__YOUR TASK__: Pick out each line containing the string "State".

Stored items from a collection
= = = = = = =

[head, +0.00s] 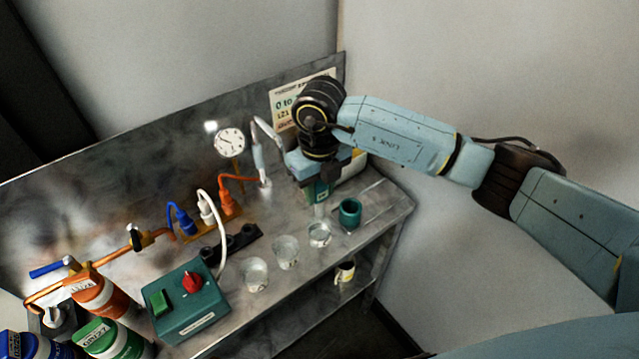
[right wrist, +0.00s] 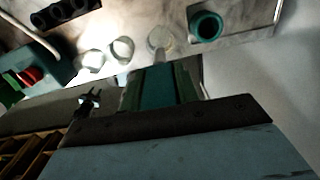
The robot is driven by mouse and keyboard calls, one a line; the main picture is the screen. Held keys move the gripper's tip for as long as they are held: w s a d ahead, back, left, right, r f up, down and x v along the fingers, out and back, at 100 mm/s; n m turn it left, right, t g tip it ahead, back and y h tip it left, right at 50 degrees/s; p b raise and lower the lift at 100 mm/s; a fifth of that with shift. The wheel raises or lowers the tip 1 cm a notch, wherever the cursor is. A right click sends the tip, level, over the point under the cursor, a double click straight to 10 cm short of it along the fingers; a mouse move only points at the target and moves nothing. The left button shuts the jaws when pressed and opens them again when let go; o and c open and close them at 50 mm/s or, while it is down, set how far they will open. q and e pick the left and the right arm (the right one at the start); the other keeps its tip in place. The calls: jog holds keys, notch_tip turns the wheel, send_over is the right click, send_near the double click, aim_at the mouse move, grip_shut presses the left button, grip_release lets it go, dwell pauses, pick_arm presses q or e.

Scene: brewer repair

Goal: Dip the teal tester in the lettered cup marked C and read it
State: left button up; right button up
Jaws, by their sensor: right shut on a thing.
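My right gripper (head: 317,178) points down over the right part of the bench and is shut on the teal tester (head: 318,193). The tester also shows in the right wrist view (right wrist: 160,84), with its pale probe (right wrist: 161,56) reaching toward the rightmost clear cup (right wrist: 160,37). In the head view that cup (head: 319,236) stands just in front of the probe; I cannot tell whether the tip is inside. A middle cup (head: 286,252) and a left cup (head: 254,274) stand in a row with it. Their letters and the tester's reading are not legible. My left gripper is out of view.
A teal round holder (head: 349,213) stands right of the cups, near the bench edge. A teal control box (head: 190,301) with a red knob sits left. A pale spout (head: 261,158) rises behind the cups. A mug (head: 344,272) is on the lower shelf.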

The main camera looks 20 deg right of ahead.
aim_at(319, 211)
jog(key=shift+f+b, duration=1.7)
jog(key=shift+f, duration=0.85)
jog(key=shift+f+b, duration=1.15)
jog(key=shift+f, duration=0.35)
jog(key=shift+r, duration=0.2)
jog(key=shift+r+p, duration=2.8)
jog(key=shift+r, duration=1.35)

= = = = = = =

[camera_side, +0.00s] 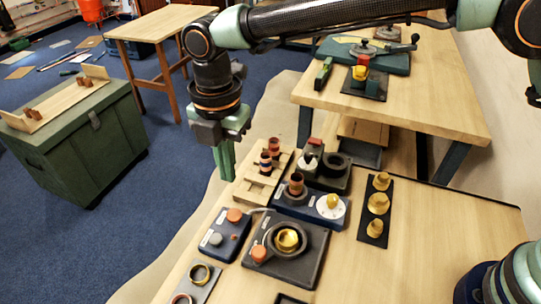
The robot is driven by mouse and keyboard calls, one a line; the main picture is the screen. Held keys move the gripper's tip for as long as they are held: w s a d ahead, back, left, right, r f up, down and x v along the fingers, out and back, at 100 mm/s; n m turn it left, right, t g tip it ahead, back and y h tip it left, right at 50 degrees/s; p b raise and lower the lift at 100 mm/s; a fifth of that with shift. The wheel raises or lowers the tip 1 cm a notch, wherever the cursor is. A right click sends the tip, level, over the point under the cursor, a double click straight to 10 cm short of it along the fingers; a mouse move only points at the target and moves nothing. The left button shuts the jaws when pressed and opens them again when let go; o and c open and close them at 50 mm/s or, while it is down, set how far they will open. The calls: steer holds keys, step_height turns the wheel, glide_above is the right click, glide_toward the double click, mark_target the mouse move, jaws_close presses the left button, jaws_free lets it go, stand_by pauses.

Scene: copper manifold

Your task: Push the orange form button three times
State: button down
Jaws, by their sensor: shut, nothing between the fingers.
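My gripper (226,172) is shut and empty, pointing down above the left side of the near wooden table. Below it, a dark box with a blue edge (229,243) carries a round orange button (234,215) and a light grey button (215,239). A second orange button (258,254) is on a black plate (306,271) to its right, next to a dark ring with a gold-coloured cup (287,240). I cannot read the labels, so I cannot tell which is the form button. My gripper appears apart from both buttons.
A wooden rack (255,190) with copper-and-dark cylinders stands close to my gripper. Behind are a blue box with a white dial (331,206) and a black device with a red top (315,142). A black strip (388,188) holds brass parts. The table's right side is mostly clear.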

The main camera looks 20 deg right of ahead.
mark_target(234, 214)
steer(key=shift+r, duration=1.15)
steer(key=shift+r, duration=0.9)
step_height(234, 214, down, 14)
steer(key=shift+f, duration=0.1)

= = = = = = =

__RESPONSE TO THE EXERCISE__:
State: left button up; right button up
State: button down

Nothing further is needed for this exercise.